China is the new Soviet Union! China is not the Soviet Union. It remains a communist-governed country and retains major elements of a command economy, it mostly decollectivized its agriculture two decades ago and now sports a massive private sector. This mixed economy makes it unlikely that China will undertake anything like the single-minded military-industrial effort the Soviets made. Moreover, its defense technology is primitive and there are no signs it is embarking on anything like the Soviets’ high-level, concentrated scientific efforts. China never presumed to offer
an alternative world system and has no satellites, although
it wants Taiwan back. Other than that myopic focus, it is
fair to say that its relations with other Asian states are
still evolving. China doesn’t aspire to conquer its
neighbors and doesn’t pretend to spread communism, but it
still worries about Western nations encroaching from the
sea, as they did in the 19th century. We kid ourselves when we cast China as this century’s Soviet menace. China desperately needs our direct investment for its skyrocketing energy requirements and our market for its low-tech exports. 4. Speed is everything in crisis response! This concept is ingrained in our psyche because of our Cold War fears and the experience of Desert Shield. We have become addicted to speed of response because we are a reactive nation and have a long way to travel to any conflict. But here is where the world’s sole military superpower may be underestimating its power. First, as the world’s Leviathan, what we bring to the table is not so much speed as the inevitability of our punishing power. The speed demons will counter that we have to rush in precisely because our foe will deny us the access we need to bring all that power to bear. This is an argument that strings a lot of little fears together into one big phobia:
Two
underlying realities render this debate moot: First, we are
living in an age of horizontal scenarios where nothing
really comes out of the blue anymore. If we don’t see the
crisis coming, it is because we choose not to pay
attention. Second, other than the unlikely cases involving
extensive direct attacks on the United States, we are
stuck with only surprise attacks by Iraq and North Korea
(even China issued the required Notices to Mariners before
testing missiles over Taiwanese waters in 1996). Sure, there
could be other surprises, but none so system threatening.
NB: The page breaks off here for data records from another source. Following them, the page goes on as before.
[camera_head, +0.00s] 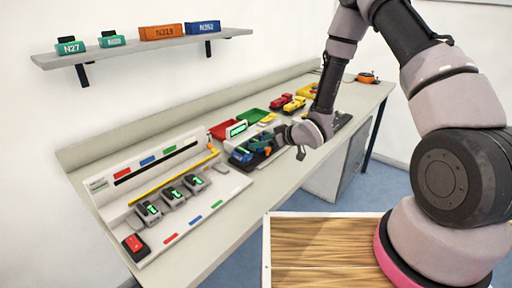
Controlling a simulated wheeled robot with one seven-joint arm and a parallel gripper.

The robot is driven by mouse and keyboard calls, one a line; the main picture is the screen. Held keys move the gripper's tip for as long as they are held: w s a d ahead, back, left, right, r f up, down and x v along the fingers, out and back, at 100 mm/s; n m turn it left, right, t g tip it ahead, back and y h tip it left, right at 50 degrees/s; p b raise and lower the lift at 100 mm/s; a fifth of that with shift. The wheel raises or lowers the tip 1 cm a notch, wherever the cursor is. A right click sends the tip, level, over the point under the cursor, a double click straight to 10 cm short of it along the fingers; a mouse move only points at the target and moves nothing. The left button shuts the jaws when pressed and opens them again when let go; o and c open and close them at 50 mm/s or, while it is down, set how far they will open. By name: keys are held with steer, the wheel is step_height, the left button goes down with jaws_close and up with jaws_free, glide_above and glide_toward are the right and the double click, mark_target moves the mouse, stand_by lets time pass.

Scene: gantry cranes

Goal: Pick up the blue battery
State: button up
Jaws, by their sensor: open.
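A small dark blue block (241,156), which looks like the blue battery, lies on the bench beside the right end of the white charging panel. My gripper (279,143) is just to its right, low over the bench, among small dark and green items. It is open. Its fingers are small and partly merged with the items behind, so I cannot tell whether they touch anything.
The white panel (123,195) holds several dark chargers with green displays and a red switch (134,243). Red and green trays (254,115) and toy vehicles (293,104) stand behind my gripper. The bench's front strip (225,225) is clear. A wooden-topped surface (320,250) is nearer.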

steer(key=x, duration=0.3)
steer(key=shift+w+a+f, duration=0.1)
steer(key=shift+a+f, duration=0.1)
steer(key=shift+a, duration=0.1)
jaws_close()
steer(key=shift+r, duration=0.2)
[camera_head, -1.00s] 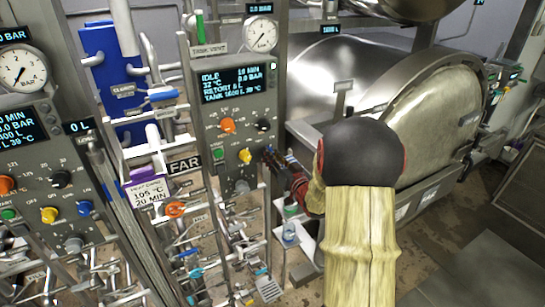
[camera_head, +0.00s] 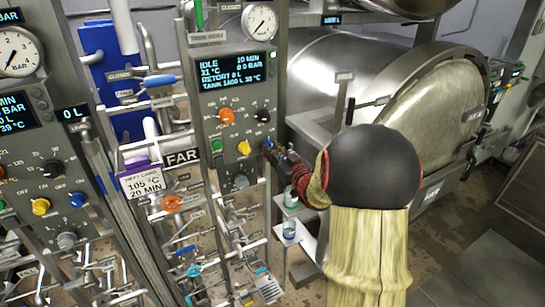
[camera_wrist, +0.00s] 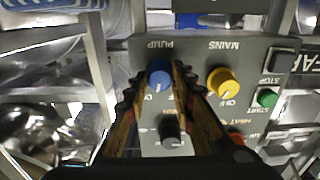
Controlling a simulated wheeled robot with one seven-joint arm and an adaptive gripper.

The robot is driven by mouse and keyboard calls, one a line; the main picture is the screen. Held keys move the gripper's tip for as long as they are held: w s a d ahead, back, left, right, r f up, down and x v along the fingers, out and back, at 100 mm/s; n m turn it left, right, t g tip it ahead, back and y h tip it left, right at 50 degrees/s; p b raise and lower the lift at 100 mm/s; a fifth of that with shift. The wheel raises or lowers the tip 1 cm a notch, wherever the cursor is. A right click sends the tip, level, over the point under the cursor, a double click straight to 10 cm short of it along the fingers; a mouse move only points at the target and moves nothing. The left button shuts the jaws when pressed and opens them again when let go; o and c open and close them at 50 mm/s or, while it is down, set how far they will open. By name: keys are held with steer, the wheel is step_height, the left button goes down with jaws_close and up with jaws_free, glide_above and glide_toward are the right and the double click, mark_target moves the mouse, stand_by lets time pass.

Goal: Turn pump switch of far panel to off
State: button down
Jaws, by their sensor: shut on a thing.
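The far panel (camera_head: 212,95), a grey upright box next to the FAR sign (camera_head: 182,157), stands left of my arm in the head view. Its blue pump switch (camera_wrist: 159,72) sits under an upside-down PUMP label in the wrist view. A pale mark on the knob points down in that picture; the lettering beside it is partly covered, so I cannot tell the setting. My gripper (camera_wrist: 160,84) has one finger on each side of the blue knob and is shut on it. In the head view my gripper (camera_head: 270,148) reaches the panel's right edge and mostly hides the knob.
A yellow mains knob (camera_wrist: 222,81), a black knob (camera_wrist: 170,131) and a green start button (camera_wrist: 267,97) are close to my fingers. Pipes and valve handles (camera_head: 205,240) crowd below the panel. The large steel vessel (camera_head: 430,110) stands right of it.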

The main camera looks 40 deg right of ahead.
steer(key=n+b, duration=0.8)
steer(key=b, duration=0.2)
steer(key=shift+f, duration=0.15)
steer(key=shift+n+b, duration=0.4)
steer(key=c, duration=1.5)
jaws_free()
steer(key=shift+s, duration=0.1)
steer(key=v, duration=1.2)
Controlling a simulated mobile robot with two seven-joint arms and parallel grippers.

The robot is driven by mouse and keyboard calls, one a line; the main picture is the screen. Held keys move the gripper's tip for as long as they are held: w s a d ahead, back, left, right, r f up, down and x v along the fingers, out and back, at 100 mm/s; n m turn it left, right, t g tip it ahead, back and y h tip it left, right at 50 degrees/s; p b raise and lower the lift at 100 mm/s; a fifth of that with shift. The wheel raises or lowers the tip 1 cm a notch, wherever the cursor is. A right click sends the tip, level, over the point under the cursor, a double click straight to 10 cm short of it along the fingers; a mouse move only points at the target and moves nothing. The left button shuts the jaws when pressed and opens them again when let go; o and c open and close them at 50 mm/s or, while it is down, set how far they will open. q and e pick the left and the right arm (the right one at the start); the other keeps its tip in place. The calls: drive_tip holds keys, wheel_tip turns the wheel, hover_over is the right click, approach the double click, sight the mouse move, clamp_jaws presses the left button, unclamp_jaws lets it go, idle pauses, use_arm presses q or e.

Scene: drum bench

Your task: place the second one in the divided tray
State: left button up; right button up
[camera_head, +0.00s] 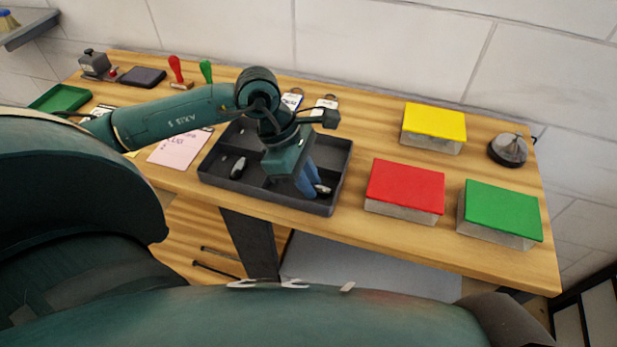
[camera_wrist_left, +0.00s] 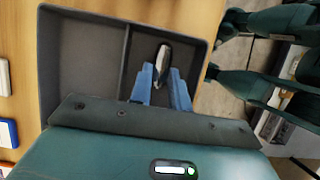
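The dark grey divided tray (camera_head: 275,196) sits in the middle of the wooden bench. A small dark and pale oval object (camera_head: 238,167) lies in its left part. A second similar object (camera_head: 323,189) is at the tips of my left gripper (camera_head: 308,187), low in the front right compartment. In the left wrist view this object (camera_wrist_left: 163,60) lies between the two blue fingers of my left gripper (camera_wrist_left: 162,72), close to both. I cannot tell whether the fingers press on it or whether it rests on the tray floor. My right gripper is not in view.
Boxes with red (camera_head: 405,186), green (camera_head: 503,209) and yellow (camera_head: 435,121) lids stand right of the tray. A grey round device (camera_head: 508,150) is at the far right. A pink sheet (camera_head: 180,147) lies left of the tray. Stamps (camera_head: 176,72) and a green tray (camera_head: 61,98) are farther left.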

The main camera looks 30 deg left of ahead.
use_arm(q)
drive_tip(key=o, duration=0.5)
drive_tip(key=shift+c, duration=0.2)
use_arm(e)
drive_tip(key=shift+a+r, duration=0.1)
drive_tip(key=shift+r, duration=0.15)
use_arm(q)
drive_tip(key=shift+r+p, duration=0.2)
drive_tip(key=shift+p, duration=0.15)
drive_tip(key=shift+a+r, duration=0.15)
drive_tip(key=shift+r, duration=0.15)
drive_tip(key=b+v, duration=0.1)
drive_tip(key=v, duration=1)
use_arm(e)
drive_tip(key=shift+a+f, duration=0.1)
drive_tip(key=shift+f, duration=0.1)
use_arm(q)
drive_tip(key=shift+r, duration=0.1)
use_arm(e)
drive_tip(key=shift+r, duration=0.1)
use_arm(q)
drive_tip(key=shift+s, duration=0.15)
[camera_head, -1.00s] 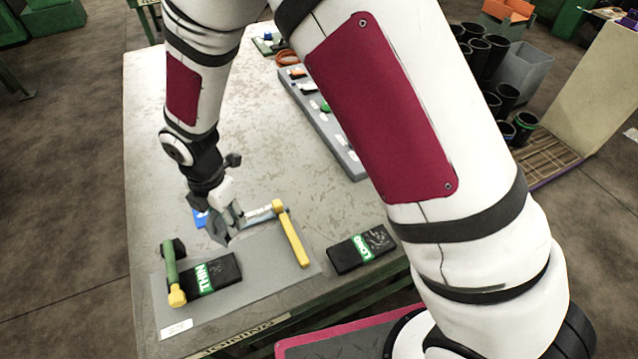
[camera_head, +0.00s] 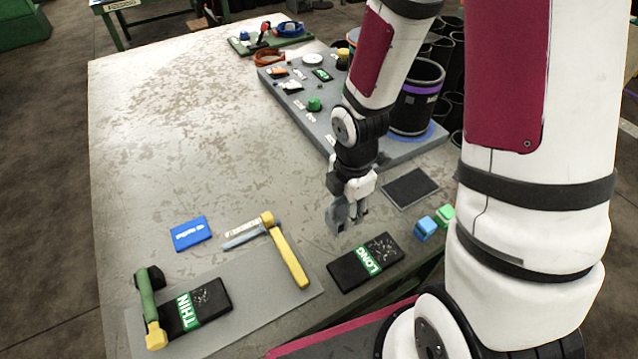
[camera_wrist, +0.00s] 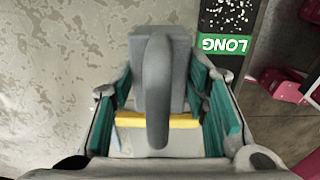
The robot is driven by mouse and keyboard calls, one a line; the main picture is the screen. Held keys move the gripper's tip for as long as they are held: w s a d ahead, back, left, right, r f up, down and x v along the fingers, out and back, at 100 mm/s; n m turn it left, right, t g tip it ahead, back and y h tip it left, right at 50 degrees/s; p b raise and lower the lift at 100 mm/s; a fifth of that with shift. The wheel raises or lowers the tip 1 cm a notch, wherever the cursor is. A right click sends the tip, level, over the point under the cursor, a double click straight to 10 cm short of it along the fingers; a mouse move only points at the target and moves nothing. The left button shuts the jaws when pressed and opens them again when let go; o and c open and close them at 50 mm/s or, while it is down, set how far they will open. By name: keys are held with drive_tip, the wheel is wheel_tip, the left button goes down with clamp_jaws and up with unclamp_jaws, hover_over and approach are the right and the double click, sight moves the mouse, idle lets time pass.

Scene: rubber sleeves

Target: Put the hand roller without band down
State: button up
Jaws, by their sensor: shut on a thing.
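My gripper (camera_head: 346,222) hangs over the table just behind the black box marked LONG (camera_head: 350,272). In the wrist view its teal-padded jaws (camera_wrist: 168,112) stand either side of a grey piece with a rounded upright part, which I take for the hand roller (camera_wrist: 157,85). A yellow bar (camera_wrist: 184,121) crosses behind that part; I cannot tell whether it belongs to the roller. The LONG box also shows upper right in the wrist view (camera_wrist: 228,20).
A grey mat (camera_head: 255,290) bears a THIN box (camera_head: 212,297), a green-and-yellow tool (camera_head: 148,300) and a yellow-handled tool (camera_head: 288,255). Blue and green blocks (camera_head: 426,228) and a dark pad (camera_head: 410,188) lie to the right. The table's left middle is clear.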

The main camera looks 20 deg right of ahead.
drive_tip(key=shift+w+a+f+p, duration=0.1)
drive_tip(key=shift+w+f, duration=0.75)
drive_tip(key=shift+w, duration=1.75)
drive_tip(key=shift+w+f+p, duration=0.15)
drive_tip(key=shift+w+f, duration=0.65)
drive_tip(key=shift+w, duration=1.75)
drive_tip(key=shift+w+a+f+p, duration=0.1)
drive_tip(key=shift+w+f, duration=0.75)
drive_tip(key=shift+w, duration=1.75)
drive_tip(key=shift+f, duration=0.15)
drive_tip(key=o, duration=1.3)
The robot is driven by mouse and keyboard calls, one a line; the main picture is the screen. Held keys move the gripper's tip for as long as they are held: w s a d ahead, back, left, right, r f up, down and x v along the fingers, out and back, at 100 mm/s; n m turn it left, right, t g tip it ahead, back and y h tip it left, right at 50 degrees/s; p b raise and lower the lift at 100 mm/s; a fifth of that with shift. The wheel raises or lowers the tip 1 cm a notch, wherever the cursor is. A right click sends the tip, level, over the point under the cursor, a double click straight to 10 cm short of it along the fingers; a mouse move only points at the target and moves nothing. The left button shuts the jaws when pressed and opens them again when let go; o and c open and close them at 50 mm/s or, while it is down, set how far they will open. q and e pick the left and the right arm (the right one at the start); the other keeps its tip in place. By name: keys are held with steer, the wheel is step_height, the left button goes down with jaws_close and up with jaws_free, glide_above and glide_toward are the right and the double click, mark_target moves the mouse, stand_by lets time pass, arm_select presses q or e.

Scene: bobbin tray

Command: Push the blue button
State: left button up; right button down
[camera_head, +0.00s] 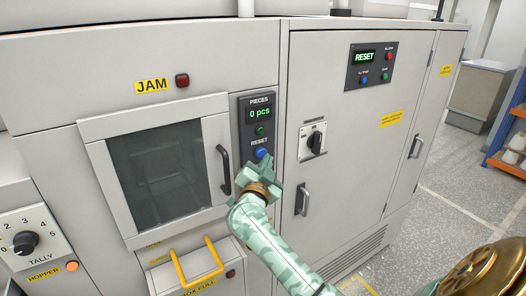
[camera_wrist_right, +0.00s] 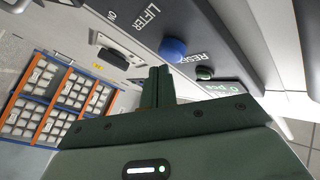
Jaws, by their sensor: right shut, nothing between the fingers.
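The blue button (camera_head: 262,153) is a round cap under the word RESET on the dark PIECES panel (camera_head: 244,112). In the right wrist view the blue button (camera_wrist_right: 173,48) shows as a dome beside its RESET lettering. My right gripper (camera_head: 265,163) is shut and empty, right by the button, and partly covers the panel's lower end. In the right wrist view the closed fingertips (camera_wrist_right: 160,70) appear just below the button; whether they touch it, I cannot tell. My left gripper is not in view.
A green button (camera_head: 260,131) sits above the blue one. A door handle (camera_head: 223,170) is to the left and a cabinet handle (camera_head: 302,199) to the right. Another panel (camera_head: 371,67) on the cabinet has a smaller blue button. A yellow handle (camera_head: 197,262) juts out below.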

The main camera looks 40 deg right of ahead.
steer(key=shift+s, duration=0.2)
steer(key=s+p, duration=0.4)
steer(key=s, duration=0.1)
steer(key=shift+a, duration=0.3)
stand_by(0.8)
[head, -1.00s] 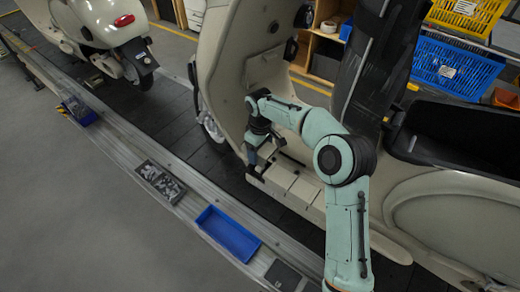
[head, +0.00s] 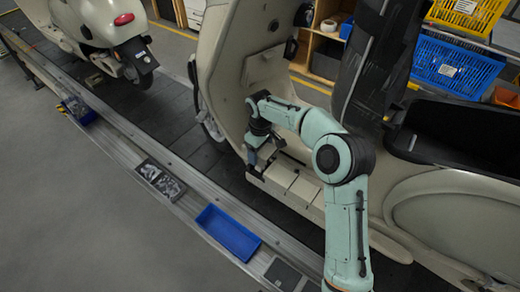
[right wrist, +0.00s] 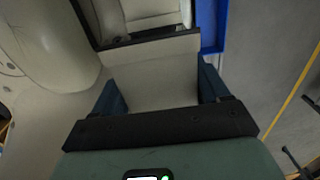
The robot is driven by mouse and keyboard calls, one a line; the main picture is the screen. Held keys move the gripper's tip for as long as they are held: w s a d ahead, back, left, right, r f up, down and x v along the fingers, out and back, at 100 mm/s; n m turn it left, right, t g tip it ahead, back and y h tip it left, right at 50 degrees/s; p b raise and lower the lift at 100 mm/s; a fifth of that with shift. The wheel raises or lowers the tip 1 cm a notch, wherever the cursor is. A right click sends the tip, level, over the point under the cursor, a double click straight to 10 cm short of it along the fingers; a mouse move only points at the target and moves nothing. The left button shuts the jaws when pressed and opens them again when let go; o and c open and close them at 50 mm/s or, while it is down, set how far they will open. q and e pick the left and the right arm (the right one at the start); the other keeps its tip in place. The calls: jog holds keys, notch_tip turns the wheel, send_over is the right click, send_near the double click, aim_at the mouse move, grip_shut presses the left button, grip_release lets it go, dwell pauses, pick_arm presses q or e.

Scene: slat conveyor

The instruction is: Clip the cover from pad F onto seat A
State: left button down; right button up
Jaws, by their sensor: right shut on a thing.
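My right gripper (head: 256,156) is low at the front of the near scooter's floorboard. In the right wrist view its two dark blue fingers (right wrist: 160,92) are shut on a plain beige cover (right wrist: 152,74). A dark edge and pale panels (right wrist: 150,20) lie just beyond the cover; contact with them cannot be told. Pale blocks (head: 280,175) line the floorboard beside the gripper in the head view. No letters are readable, so seat A cannot be singled out. A dark square pad (head: 282,274) lies bare on the near rail; its letter is unreadable. My left gripper is not in view.
The scooter's tall front shield (head: 232,70) stands close behind the gripper. A blue tray (head: 229,233) and a tray of grey parts (head: 160,180) sit on the conveyor's near rail (head: 130,140). Another scooter (head: 95,30) stands farther left. The grey floor at left is clear.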

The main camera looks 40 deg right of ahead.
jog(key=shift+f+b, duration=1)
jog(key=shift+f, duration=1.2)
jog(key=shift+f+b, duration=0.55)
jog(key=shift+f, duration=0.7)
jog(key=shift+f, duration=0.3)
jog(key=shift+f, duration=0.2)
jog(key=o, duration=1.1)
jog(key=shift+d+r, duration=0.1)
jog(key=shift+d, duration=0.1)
Simply
put, outside of Iraq or North Korea, administrations no
longer have the writ to commit this country to large-scale
violence without some sort of debate. The Cold War featured
stand-offs with the Soviets (e.g., Berlin, Cuba) where the
President was pretty much on his own, but those days—and
that dire strategic environment—are long gone. 3. We cannot handle all these simultaneous crises! At first glance, the Navy looks mighty busy across the 1990s, meaning three to five simultaneous naval responses across multiple theaters for much of the decade. Look deeper and you see a different picture: lengthy strings of sequential operations clustered around just Iraq, Somalia, Haiti, and Yugoslavia. Using traditional counting methods, these four situations account for roughly half of all naval responses in the decade. Almost all the rest were noncombatant evacuations or responses to natural disasters, except for brief shows of force off Taiwan and Korea. How we
interpret the strategic environment determines how we
prepare to meet its challenges, and clearly, these “response
clusters” represent serious change. During the Cold War we
contained the Soviet Union along the entire breadth
of Eurasia, concentrating our permanently stationed forces
at such key points as the Fulda Gap and the Korean
demilitarized zone. Meanwhile, the U.S. Navy balanced the
Soviet Navy in the Mediterranean, Gulf, and Western Pacific.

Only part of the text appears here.